Es weihnachtet so mittelmäßig

Es weihnachtet so mittelmäßig

01/12/2020 12 Von Marison

Jetzt ist es wieder so weit: Besinnliche Stunden mit der Familie, gemütliches Plätzchenbacken, fröhliches Liedersingen. Da wird es kuschelig zuhause, die Lichterketten werden aus der Versenkung geholt und alle Kerzen aufgestellt, die man finden kann. Wer das volle Programm braucht, zieht sich in einer Endlosschleife Kevin allein zuhause oder sämtliche Sisi-Filme rein und kommt im trauten, vollgeschmückten Heim zur Ruhe. Hat man sich schließlich auch redlich verdient nach so einem Jahr.

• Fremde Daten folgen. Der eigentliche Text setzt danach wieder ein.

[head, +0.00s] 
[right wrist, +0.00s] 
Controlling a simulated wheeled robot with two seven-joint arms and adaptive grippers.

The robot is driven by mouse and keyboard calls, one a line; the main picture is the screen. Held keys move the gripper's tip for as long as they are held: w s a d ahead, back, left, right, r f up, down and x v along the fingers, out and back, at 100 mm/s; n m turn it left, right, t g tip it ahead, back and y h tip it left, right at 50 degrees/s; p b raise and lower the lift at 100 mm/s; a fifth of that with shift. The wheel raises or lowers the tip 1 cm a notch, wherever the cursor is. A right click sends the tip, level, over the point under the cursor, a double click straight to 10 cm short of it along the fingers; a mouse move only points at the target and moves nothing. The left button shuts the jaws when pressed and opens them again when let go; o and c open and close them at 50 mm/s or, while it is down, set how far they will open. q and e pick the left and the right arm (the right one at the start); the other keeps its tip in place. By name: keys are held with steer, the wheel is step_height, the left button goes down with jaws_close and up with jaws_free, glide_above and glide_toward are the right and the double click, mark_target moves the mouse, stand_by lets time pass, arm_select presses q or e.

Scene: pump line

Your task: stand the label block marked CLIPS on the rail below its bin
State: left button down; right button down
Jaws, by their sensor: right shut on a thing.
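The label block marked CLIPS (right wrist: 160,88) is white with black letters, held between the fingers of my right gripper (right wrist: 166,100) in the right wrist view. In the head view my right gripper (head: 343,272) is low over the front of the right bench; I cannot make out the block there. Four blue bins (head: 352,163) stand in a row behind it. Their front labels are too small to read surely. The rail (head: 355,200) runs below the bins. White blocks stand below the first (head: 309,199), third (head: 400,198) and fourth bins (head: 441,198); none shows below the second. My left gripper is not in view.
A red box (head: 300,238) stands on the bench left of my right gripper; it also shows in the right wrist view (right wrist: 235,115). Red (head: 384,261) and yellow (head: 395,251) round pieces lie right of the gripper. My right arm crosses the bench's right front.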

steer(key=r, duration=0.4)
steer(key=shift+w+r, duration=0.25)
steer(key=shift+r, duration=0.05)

Kokosraspel und Sternausstecher

Vor zwei Jahren habe ich das erste Mal versucht, Jim vom Plätzchenbacken zu überzeugen. Schließlich lieben das alle Kinder. Bei uns? Vollkatastrophe. Ein einziges Desaster. Der Anblick Jim Plätzchendes Ausstechers hat Jim in nackte Panik versetzt. Der Teig war keine Schokolade, das Mehl zu mehlig. Und überhaupt, was soll der ganze Blödsinn? Gut, hab ich halt gebacken, als Jim im Bett war. Dass Jim sich so überhaupt nicht dafür begeistern konnte, hat mir damals mehr zugesetzt als ich zugeben möchte. Und gegessen hat er die Plätzchen auch nicht. Doppelte Ohrfeige. Schönen Dank auch! Letztes Jahr war ich so sehr mit anderen Dingen beschäftigt, dass ich das Nudelholz gar nicht erst ausgepackt habe. Und mein Stolz war vom Jahr davor auch noch ordentlich angeknackst. In diesem Jahr starte ich einen neuen Versuch, mit einem gravierenden Unterschied: ich habe keine Erwartung an Jim. Das Ergebnis: vor in paar Tagen kam Jim in die Küche, kletterte auf seinen Hocker und stach zwei Sterne aus. Dann klatschte er in die Hände, erklärte seine Arbeit mit „uun fäätich“ für erledigt und verließ mein Kokosraspel-Schokomürbteig-und-zuviel-Mehl-Schlachtfeld. Das war gerade genug Zeit, um ein Foto zu machen. Wahrscheinlich werde ich es rahmen lassen. Die zwei zerdatschten Mürbteig-Sternchen sind mein Weihnachtserfolg 2020!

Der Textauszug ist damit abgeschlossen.